Hi everyone
Well, I’m new in this in general and just testing the REPL with random numbers.
Why this is happening and what I’ve to learn previous to declare operations like this one?
At first glance, you can tell that these numbers do not fit into a 64 bit integer, and hence we’ll only get the lower 64 bits (which will all be zero, as true_answer % (2^64) == 0, which you can tell from the fact that both numbers are even and both exponents are greater than 64).
Multiplying the other numbers by 0 will of course result in an answer of 0.
This is probably enough to be correct (multipications should go left to right, so making the first big should keep all intermediates big, and then we also need the two exponents).
The number is very large.
Far larger than the number you said Python gave.
I’d post it, but it is several times over the character limit.
Use BigInt, e.g by: big"234"^23423.
Also note, that in python the ^ operator is the xor operator, while in julia it is the exponentiation operator.

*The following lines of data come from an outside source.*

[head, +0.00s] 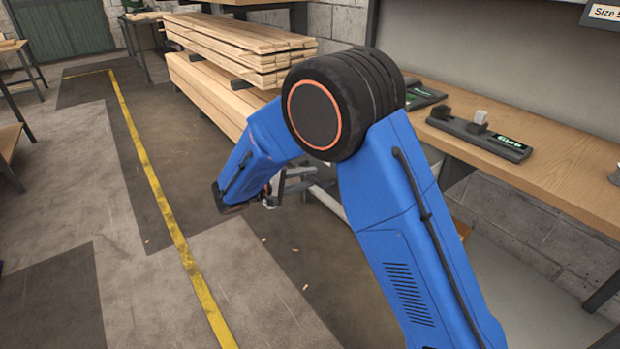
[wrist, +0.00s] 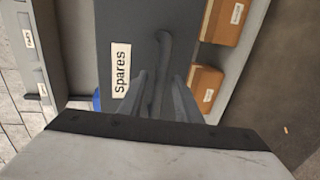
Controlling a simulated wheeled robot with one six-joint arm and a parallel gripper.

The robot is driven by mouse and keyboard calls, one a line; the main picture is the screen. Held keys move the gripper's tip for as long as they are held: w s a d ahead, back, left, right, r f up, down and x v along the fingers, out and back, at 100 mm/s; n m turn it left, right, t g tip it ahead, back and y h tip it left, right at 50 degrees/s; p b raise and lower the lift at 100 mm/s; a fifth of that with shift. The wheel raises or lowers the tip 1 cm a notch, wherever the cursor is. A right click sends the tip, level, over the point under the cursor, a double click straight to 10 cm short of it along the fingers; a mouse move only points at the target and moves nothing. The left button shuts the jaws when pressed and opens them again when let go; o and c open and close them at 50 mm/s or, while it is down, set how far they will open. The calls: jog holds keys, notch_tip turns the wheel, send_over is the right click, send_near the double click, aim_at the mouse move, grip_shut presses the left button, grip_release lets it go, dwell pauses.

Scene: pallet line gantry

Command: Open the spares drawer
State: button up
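The spares drawer front (wrist: 122,28) is dark grey and fills the middle of the wrist view, turned on its side. It bears a white "Spares" label (wrist: 121,70). A grey bar handle (wrist: 163,60) stands out from it. My gripper (wrist: 163,92) is at the handle, with one finger on each side of the bar and narrow gaps showing. Whether a finger touches the bar is unclear. In the head view my gripper (head: 270,201) is small and partly hidden by my blue arm, and the drawer cannot be made out there.
In the head view, a wooden workbench (head: 560,160) stands right and stacked planks (head: 235,45) stand behind my arm.

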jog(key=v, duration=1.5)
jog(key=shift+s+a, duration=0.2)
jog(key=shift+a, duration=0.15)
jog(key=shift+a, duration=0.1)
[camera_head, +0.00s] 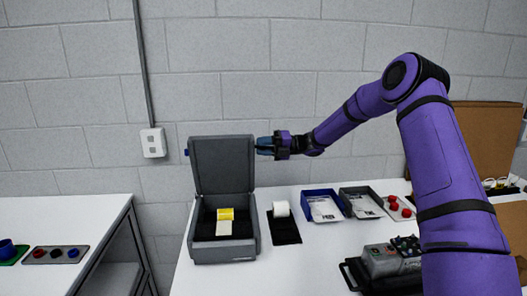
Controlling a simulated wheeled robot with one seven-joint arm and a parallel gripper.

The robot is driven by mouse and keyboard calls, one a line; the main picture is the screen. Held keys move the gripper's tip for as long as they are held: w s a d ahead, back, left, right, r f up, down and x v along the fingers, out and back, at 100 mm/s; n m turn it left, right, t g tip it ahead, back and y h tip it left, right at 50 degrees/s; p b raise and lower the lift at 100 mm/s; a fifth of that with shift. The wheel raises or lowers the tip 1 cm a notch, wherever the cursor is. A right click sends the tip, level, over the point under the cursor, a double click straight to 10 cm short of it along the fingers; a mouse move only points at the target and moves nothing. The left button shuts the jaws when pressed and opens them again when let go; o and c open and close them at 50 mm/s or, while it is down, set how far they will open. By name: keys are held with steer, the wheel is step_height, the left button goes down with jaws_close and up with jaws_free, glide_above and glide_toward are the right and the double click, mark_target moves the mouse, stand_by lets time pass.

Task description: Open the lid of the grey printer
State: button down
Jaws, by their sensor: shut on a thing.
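The grey printer (225,249) stands on the white table at the left. Its lid (222,165) is raised and stands nearly upright, leaning slightly back. A yellow and cream label or block (226,221) shows inside the dark open body. My gripper (263,146) is at the upper right edge of the lid, with its fingers shut on that edge. The far finger and the exact contact are too small to make out.
A roll of white paper on a black pad (284,227) lies right of the printer. A blue tray (323,206) and a grey tray (361,203) with papers stand further right. A gap separates the left table (95,212).

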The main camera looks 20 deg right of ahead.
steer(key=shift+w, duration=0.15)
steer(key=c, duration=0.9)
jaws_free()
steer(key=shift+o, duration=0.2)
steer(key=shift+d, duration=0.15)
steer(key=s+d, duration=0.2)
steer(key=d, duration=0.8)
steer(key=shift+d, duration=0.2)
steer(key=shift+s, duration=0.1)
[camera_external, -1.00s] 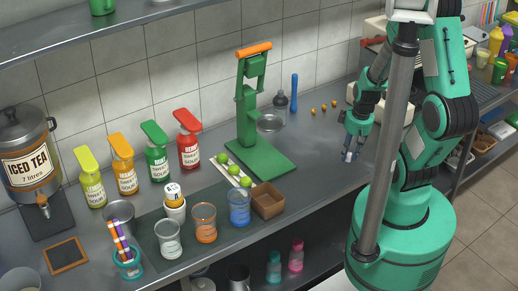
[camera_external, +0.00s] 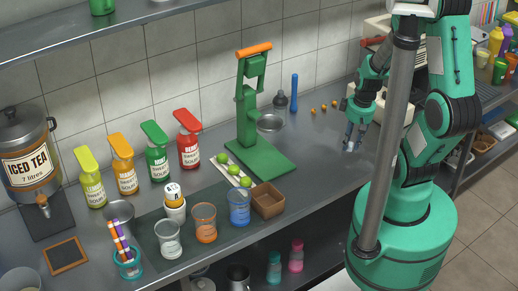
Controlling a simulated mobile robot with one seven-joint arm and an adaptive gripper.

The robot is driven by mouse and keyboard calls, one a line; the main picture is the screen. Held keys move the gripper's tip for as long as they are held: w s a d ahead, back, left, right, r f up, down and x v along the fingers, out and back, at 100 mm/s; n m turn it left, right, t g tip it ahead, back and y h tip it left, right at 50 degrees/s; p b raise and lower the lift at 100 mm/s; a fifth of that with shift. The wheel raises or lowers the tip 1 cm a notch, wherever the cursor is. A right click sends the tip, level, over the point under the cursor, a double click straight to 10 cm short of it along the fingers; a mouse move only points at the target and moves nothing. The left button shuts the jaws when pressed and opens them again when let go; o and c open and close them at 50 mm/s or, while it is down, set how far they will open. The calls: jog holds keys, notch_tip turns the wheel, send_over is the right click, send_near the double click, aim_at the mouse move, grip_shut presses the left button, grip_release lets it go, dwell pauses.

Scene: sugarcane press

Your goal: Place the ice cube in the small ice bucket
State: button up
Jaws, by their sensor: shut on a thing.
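My gripper (camera_external: 353,141) is over the right part of the metal counter, pointing down. Its fingers are shut on a small pale thing (camera_external: 349,147), which looks like the ice cube; most of it is hidden between the fingers. It appears a little above the counter. I cannot tell for sure which container is the small ice bucket.
A green press (camera_external: 250,110) stands mid-counter, with a brown box (camera_external: 267,201) in front. Clear, orange (camera_external: 205,223) and blue (camera_external: 239,207) cups stand on a dark mat. Syrup bottles (camera_external: 157,160) line the wall. The counter between press and gripper is mostly clear.

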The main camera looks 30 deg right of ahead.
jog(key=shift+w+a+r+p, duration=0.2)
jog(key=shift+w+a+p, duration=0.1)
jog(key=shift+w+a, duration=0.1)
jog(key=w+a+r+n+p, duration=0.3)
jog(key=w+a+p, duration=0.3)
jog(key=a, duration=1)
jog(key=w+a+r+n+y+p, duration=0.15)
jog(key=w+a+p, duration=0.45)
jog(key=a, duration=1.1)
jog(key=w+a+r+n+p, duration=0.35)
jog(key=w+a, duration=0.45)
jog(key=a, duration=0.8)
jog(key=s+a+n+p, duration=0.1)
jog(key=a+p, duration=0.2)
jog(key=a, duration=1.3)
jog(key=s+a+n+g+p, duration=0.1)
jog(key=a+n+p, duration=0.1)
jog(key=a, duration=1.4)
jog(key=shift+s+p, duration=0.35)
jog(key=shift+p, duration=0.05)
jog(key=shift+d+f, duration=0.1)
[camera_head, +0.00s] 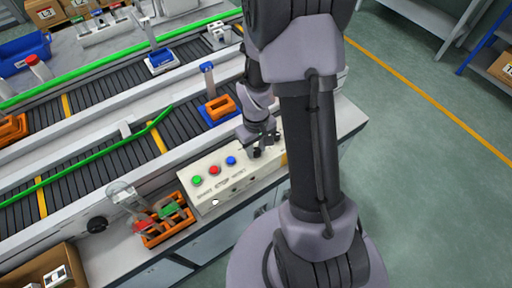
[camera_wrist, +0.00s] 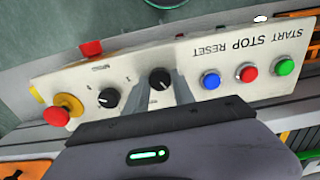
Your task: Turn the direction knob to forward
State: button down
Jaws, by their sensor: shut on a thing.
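A pale control panel (camera_head: 212,203) lies along the front of the conveyor and shows upside down in the wrist view (camera_wrist: 215,55). It carries two black rotary knobs there. My gripper (camera_wrist: 167,92) is at the knob nearer the blue button (camera_wrist: 160,79), with its fingers shut on that knob. The other black knob (camera_wrist: 108,98) stands apart on the side toward the red mushroom button. The knob labels are too small to read, so I cannot tell which is the direction knob or its setting. In the head view my gripper (camera_head: 260,147) is over the panel's right part and hides the knobs.
Blue (camera_wrist: 210,80), red (camera_wrist: 248,72) and green (camera_wrist: 285,66) buttons sit beside the held knob. A red mushroom button (camera_wrist: 56,116) is at the panel's other end. An orange rack (camera_head: 168,228) stands left of the panel. Open floor (camera_head: 430,150) lies to the right.

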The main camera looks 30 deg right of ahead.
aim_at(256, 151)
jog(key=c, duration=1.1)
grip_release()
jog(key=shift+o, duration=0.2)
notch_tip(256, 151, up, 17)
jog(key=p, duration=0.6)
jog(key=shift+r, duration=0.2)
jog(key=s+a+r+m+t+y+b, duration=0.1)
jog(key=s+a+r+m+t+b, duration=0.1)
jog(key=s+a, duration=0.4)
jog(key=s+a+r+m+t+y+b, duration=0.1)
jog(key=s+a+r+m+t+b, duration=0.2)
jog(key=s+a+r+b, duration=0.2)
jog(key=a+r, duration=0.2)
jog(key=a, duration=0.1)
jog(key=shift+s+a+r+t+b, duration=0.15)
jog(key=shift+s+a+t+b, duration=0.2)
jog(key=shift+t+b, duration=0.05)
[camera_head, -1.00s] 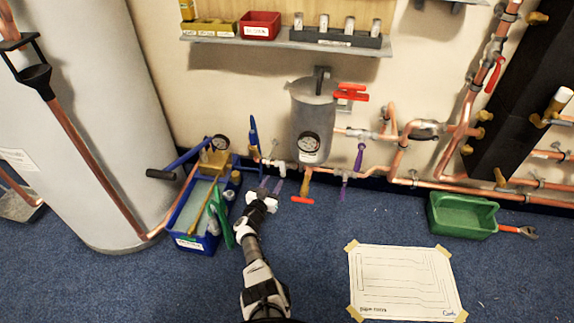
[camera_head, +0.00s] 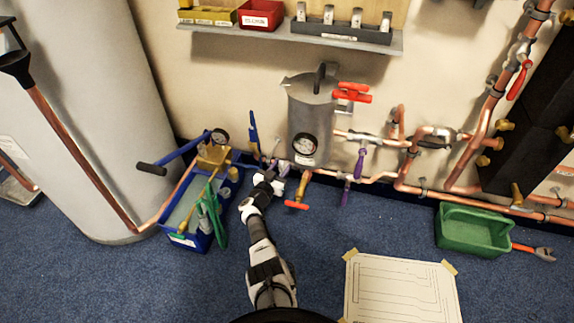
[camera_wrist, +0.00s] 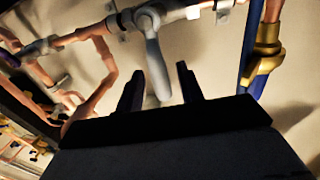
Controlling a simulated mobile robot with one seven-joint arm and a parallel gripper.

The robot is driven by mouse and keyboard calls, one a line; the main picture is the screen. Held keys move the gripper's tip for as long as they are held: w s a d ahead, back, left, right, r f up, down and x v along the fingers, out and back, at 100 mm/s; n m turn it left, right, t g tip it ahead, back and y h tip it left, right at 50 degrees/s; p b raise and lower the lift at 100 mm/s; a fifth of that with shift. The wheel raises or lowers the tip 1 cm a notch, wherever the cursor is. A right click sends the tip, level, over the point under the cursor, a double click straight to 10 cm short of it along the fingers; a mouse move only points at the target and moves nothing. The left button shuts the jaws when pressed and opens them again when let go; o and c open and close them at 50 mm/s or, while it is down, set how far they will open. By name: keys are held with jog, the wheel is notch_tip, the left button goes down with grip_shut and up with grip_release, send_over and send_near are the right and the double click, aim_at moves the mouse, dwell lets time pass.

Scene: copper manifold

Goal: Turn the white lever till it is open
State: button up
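The white lever (camera_wrist: 157,66) hangs from its valve body (camera_wrist: 149,19) on a copper pipe, and looks pale grey in the wrist view. My gripper (camera_wrist: 161,72) is open, with one dark finger on each side of the lever's lower end. Gaps show on both sides, wider on the right. I cannot tell how deep the lever sits between the fingers. In the head view my gripper (camera_head: 273,179) is at the low pipe run, left of the grey vessel, and mostly hides the lever.
A blue lever (camera_head: 254,132) stands just left, on a brass valve (camera_wrist: 265,50). A red-handled valve (camera_head: 297,205) and purple levers (camera_head: 361,160) are to the right. A blue tub (camera_head: 181,238) with a pump is at left. A green tray (camera_head: 472,230) lies right.

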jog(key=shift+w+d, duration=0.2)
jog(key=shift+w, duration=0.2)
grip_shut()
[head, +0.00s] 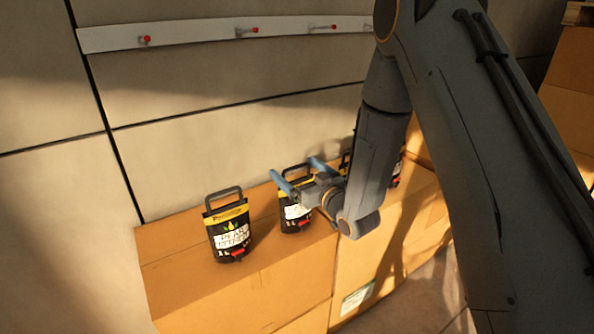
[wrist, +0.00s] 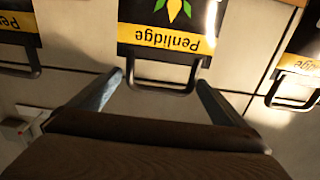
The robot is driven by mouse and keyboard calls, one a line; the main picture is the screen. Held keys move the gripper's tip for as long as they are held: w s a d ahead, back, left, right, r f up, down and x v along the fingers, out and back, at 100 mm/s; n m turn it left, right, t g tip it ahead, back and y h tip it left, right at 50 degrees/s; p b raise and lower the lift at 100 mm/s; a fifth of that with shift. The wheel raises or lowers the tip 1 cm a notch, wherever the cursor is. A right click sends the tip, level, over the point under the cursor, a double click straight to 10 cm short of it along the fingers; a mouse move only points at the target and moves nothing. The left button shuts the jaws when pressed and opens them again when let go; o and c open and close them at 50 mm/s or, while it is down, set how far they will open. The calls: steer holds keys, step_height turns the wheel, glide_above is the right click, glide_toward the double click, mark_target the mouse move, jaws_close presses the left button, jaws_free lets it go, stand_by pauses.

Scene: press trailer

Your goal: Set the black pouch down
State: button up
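Black pouches with yellow "Penlidge" bands and looped handles stand upright in a row on cardboard boxes. The middle black pouch (head: 293,214) is at my gripper (head: 301,174); its handle rises between the two blue fingers. In the wrist view the same pouch (wrist: 170,40) appears upside down, with its handle between the spread fingertips of my gripper (wrist: 160,82). The fingers are open, apart, one on each side of the handle. Another pouch (head: 229,230) stands to the left, clear of my gripper. Further right, pouch parts (head: 396,175) are mostly hidden by my arm.
The cardboard boxes (head: 240,295) form a ledge against a pale panelled wall (head: 200,160). A white rail (head: 195,34) with red-tipped pegs runs along the wall above. Neighbouring pouches flank the middle one in the wrist view. Bare box top shows around the left pouch.

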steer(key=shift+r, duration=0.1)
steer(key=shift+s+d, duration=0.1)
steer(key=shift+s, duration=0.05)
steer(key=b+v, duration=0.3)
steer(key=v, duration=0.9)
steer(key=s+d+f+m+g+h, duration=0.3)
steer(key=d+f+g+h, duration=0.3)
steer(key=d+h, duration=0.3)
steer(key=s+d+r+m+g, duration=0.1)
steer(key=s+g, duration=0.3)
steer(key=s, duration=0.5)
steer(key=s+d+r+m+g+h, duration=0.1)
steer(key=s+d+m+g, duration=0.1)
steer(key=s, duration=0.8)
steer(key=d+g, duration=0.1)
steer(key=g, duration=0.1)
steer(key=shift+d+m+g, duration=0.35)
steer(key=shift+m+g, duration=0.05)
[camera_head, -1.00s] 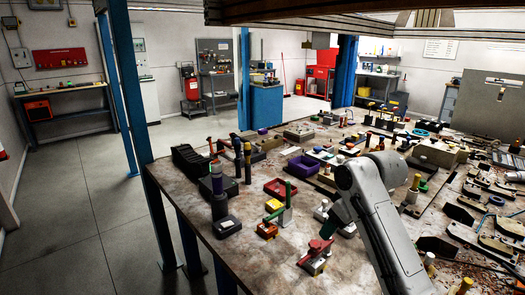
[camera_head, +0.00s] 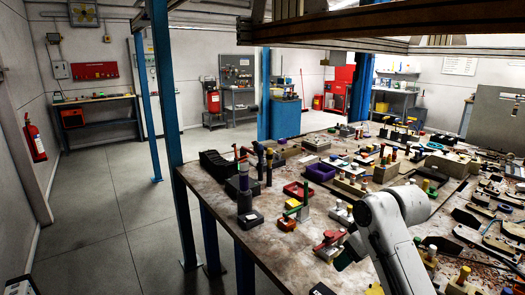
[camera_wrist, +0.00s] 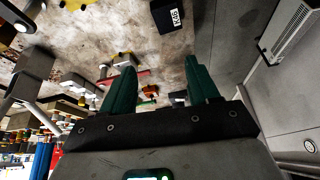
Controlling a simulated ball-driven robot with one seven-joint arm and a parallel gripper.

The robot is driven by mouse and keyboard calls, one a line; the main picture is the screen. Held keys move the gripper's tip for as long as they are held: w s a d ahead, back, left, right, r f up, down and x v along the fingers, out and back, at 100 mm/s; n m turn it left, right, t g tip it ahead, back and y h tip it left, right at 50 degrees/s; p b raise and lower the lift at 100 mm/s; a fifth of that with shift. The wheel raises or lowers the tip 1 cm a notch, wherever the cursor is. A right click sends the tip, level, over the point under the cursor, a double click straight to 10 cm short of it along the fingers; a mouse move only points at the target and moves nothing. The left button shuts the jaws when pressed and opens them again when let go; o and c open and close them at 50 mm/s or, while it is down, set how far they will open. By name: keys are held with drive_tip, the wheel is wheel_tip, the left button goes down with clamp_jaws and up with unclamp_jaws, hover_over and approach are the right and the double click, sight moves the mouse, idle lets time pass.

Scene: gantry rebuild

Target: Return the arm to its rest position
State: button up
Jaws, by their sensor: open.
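My arm (camera_head: 393,235) is in the lower right of the head view, bent at a rounded grey joint over the near part of the cluttered workbench (camera_head: 262,225). In the wrist view my gripper (camera_wrist: 160,78) shows two dark green fingers set well apart, with nothing held between them. The bench top with small parts lies beyond the fingers. In the head view the fingers are mostly hidden by the arm.
A red-handled clamp (camera_head: 328,240) and a purple bin (camera_head: 321,172) stand on the bench near my arm. A blue post (camera_head: 166,95) rises at the bench's left end. Open floor (camera_head: 105,205) lies to the left. Gantry beams cross overhead.

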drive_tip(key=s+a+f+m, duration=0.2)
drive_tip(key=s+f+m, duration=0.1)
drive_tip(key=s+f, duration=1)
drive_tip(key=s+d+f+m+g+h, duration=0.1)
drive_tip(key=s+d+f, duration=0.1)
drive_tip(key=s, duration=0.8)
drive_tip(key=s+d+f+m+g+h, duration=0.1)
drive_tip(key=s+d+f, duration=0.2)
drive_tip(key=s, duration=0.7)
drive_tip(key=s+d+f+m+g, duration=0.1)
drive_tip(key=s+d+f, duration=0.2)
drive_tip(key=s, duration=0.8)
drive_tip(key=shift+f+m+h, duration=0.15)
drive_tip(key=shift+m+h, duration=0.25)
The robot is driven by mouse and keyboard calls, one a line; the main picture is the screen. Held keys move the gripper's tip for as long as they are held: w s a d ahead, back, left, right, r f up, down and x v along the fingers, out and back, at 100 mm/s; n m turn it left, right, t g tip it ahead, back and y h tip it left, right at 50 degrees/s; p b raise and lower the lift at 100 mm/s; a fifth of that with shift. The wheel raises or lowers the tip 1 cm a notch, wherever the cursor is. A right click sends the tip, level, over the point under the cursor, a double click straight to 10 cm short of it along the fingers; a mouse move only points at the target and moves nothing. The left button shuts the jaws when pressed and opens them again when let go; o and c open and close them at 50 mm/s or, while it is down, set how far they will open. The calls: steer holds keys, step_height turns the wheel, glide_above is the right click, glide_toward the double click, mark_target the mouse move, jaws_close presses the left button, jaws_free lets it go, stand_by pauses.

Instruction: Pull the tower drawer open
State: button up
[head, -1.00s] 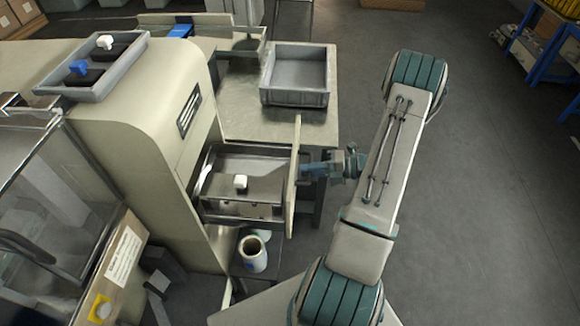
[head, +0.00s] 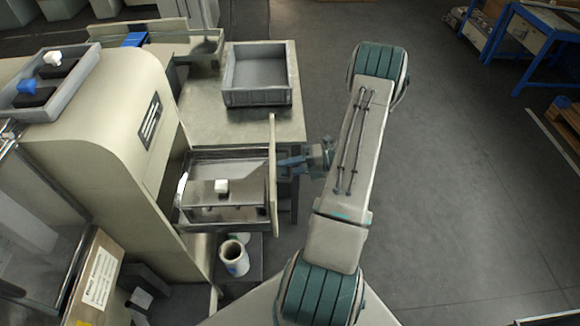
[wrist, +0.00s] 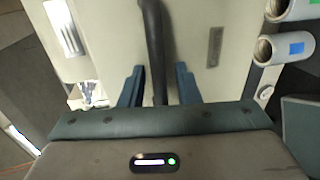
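The tower drawer stands well out of the cream tower (head: 110,115), its pale front panel (head: 272,180) facing right. A small white block (head: 222,186) sits on the metal box inside the drawer. My gripper (head: 295,162) is at the outer side of the front panel. In the wrist view, its two blue fingers (wrist: 158,88) stand on either side of the dark vertical drawer handle (wrist: 152,40). A narrow gap shows beside the handle there, but the drawer moves with the gripper. The finger contact itself is not clear to see.
A grey empty bin (head: 257,97) stands on the table (head: 200,118) behind the drawer. A white roll (head: 235,258) stands below the drawer. A grey tray (head: 45,100) lies on top of the tower. The floor on the right (head: 450,200) is clear.

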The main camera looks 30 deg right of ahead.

So unless you actually want xors, the result you got in python is not the one you expect.
(In python, the exponentiation operator is **)
is what you want.
Making the first of these a BigInt will keep the accumulation in BigInt as we move from left to right.
And, we also still need the exponents to be BigInt as well, hence I left the big on them.
CheckedArithmetic.jl provides a macro which checks for over/underflows in calculations.
SafeREPL.jl changes all number literals in the REPL to a different type, BigInts by default, so that you don’t get under/overflow. This will make most calculations slower, but is useful if you care more about correctness than speed.